Other stereotypical obligatory racers include, stereotypical southern boys Gary Busey and John Durren in a lovely beige Camero. The stereotypical pairing of two sexy ladies in a black Porsche 911, two aristocratic British old boys in a Merc 300SL, one crazy guy on a motorbike, two guys driving in a police car...yet they actually are real cops apparently, so I dunno why they pretend, and one guy who gets a job driving a Rolls Royce across the country simply to get entry into the race. There is also a van, a Jag and a Corvette but these vehicles don't get too far.

Each one of these teams suffers the predictable problems that come with their characters traits. For example the sexy ladies get harassed by some young guys in a muscle car, the old boys poodle along drinking vintage wine and not really caring much about winning, its like a Sunday drive for them. The two cops get stopped by other cops and end up actually helping real people in need, the crazy guy on the motorbike ends up having the majority of the accidents for some reason (probably because the character is unhinged), whilst the two main teams in the Cobra and Ferrari never really have any hiccups. Although, it is amusing how Julia's character keeps getting distracted by sexy ladies which jeopardises the race for him and his partner.

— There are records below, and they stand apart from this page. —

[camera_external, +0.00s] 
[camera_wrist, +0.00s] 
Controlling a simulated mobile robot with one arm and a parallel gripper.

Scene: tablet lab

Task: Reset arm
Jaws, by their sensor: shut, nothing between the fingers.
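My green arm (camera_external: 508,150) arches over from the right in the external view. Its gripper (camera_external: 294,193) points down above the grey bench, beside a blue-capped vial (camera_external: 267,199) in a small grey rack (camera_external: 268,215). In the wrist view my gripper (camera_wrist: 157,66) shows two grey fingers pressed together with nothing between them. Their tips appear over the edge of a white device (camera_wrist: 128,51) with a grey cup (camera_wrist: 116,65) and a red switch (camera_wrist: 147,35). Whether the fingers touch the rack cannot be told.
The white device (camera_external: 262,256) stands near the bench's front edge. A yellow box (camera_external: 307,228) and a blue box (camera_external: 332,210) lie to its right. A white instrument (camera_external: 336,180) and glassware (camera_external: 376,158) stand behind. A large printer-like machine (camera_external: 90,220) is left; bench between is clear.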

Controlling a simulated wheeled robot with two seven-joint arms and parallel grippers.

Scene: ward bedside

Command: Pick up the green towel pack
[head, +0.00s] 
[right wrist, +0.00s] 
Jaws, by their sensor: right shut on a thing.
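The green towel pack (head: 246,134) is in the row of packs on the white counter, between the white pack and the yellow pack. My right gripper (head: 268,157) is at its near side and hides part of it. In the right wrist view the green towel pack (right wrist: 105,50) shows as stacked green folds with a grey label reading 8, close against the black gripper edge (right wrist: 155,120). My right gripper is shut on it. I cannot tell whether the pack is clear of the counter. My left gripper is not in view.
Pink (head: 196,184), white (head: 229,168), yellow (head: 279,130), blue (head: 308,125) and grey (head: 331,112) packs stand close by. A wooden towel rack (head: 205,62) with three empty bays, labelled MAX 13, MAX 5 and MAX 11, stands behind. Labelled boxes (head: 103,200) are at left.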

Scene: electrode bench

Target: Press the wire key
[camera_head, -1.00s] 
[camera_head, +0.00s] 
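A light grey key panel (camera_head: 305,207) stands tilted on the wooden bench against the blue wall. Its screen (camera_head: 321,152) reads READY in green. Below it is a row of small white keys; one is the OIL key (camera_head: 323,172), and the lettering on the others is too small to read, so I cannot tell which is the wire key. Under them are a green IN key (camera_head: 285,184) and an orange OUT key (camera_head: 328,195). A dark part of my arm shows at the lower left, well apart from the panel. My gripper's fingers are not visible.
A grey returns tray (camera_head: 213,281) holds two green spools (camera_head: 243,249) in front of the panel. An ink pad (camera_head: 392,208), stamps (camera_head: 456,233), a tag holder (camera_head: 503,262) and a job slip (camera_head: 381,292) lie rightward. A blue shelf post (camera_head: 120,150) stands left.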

I would say this is probably the best of the crazy racer flicks out there, mainly because, for the most part, it does actually deal with proper street racing. The face-off between the Cobra and the Ferrari is pretty well directed with some great engine roaring sequences of speed. To boost that, the actors do look as though they are actually in the cars travelling at high speeds, I doubt they are actually driving the cars but they do appear to be going at a fair rate which adds to the authenticity. Like I said already the only problem is the movie tends to concentrate on the Cobra and Ferrari too much and not any other vehicle. What I like about this is the fact it didn't turn into a cameo filled farce with silly sequels, this movie holds up well today for as a light-hearted jaunt for car fans/petrolheads.